The prestige of a credential may be as important as the knowledge gained in determining the value of an education. This points to the existence of market imperfections such as non-competing groups and labor-market segmentation. In segmented labor markets, the "return on human capital" differs between comparably skilled labor-market groups or segments. An example of this is discrimination against minority or female employees.
Following Becker, the human capital literature often distinguishes between "specific" and "general" human capital. Specific human capital refers to skills or knowledge that is useful only to a single employer or industry, whereas general human capital (such as literacy) is useful to all employers. Economists view firm-specific human capital as risky, since firm closure or industry decline leads to skills that cannot be transferred (the evidence on the quantitative importance of firm specific capital is unresolved).

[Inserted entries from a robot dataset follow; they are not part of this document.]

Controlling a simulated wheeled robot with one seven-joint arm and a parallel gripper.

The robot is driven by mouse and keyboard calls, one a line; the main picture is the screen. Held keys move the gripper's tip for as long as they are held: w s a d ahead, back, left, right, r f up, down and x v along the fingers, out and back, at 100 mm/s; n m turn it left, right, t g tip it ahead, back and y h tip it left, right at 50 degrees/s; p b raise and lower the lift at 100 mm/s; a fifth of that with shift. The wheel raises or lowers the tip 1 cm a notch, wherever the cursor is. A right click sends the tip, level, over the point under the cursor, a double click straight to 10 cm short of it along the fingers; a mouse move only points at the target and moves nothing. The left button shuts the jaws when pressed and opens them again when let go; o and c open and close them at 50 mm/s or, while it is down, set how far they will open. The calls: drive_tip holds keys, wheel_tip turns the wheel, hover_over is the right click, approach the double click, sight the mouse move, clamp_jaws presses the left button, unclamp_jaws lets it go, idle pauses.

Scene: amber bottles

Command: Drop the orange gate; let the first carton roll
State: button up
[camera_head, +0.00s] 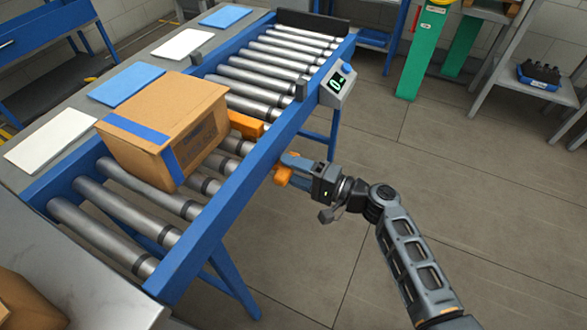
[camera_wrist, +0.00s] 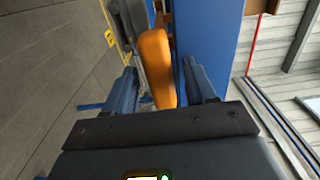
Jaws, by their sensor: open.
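The brown carton (camera_head: 163,125) with blue tape sits on the roller conveyor (camera_head: 262,75), at its nearer half. The orange gate (camera_head: 247,126) stands up above the rollers just beyond the carton; I cannot tell whether they touch. An orange handle (camera_head: 282,176) sticks out from the conveyor's near blue side rail. My gripper (camera_head: 290,166) is at this handle, beside the rail. In the wrist view the handle (camera_wrist: 155,65) lies between the two parted fingers of my gripper (camera_wrist: 162,85). I see no clear contact with the fingers.
A small box with a display (camera_head: 338,84) is fixed to the rail farther along. A dark end stop (camera_head: 312,23) closes the far end. Blue and white pads (camera_head: 126,85) lie along the far side. Another carton (camera_head: 28,303) is at lower left. The floor on the right is clear.

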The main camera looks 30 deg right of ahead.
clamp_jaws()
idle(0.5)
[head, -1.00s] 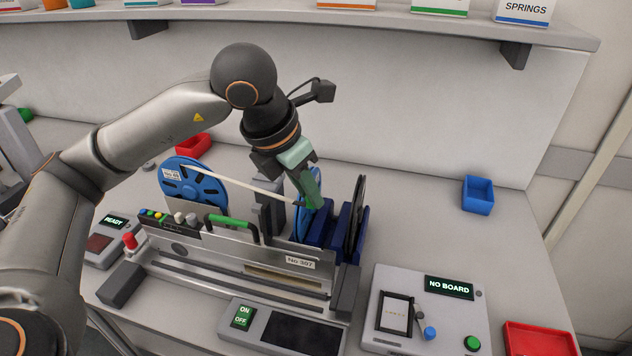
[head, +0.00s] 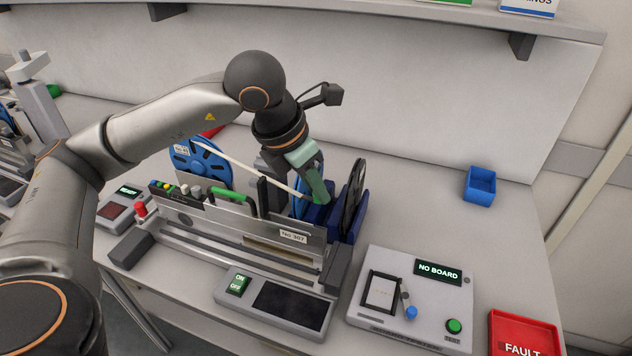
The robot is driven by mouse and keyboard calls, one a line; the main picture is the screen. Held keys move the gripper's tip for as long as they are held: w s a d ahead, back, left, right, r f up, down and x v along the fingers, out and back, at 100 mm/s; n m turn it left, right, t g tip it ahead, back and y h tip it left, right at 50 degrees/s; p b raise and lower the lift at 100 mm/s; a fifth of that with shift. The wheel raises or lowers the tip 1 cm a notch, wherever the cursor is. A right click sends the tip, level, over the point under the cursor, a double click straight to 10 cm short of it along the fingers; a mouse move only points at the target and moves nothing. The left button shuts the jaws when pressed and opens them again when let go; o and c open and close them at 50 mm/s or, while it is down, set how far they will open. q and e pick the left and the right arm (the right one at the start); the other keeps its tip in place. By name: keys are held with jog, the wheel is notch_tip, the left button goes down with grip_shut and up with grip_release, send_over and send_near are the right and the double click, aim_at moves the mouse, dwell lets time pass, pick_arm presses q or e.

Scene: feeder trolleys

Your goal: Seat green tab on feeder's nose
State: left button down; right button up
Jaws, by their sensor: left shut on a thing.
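My left gripper (head: 317,193) has green fingers pointing down, over the far right part of the feeder trolley. It is shut on something small and green at its fingertips, apparently the green tab; fingers and tab are hard to tell apart. A pale tape (head: 240,168) runs from a blue reel (head: 197,172) down to the fingertips. The feeder (head: 240,224), with a "No 307" plate (head: 293,236) and a green handle (head: 233,195), sits in the trolley. I cannot make out its nose or whether the tab touches it. My right gripper is not in view.
Dark blue holders (head: 352,226) and a dark reel (head: 354,190) stand close right of the gripper. A "NO BOARD" panel (head: 450,312), a red "FAULT" tray (head: 505,318) and a blue bin (head: 480,186) are farther right. The bench between holders and bin is clear.

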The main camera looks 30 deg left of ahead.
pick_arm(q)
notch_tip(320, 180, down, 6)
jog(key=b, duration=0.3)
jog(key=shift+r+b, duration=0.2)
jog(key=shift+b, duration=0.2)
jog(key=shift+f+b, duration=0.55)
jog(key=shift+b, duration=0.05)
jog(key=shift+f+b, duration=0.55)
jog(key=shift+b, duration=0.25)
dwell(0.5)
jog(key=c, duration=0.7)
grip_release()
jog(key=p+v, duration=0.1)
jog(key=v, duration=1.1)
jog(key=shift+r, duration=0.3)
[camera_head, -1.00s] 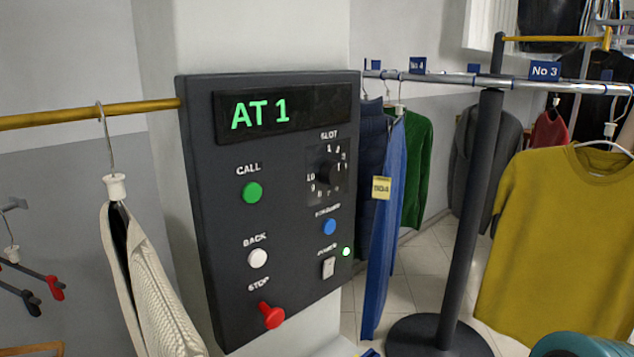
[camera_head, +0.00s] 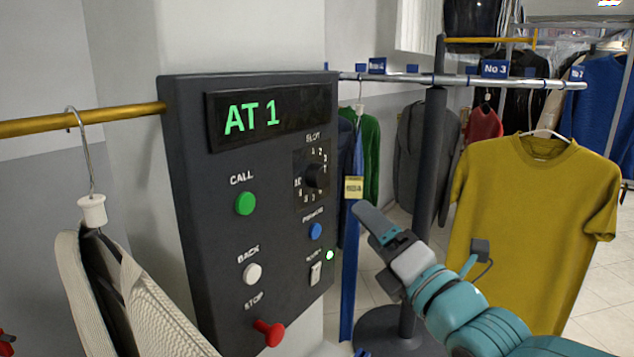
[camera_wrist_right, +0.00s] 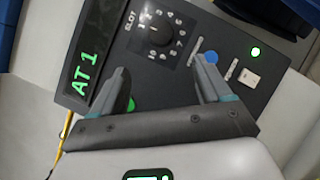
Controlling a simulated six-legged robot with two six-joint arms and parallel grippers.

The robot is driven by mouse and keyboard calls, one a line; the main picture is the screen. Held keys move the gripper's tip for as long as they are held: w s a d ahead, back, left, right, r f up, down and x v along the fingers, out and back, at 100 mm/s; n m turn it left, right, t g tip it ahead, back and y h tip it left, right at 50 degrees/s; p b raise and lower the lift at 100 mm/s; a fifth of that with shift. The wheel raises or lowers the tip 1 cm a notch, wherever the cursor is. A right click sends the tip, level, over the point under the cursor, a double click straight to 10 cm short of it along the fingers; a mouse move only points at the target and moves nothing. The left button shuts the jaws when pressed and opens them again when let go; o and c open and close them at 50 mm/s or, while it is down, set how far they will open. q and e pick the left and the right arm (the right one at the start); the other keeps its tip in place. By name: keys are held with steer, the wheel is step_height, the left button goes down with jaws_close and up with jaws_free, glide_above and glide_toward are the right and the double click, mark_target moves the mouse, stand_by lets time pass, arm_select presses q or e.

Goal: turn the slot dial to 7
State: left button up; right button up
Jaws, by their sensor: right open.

Human capital is central to debates about welfare, education, health care, and retirement.
In 2004, "human capital" (German: Humankapital) was named the German Un-Word of the Year by a jury of linguistic scholars, who considered the term inappropriate and inhumane, as individuals would be degraded and their abilities classified according to economically relevant quantities.
"Human capital" is often confused with human development. The UN suggests "Human development denotes both the process of widening people's choices and improving their well-being". The UN Human Development indices suggest that human capital is merely a means to the end of human development: "Theories of human capital formation and human resource development view human beings as means to increased income and wealth rather than as ends. These theories are concerned with human beings as inputs to increasing production".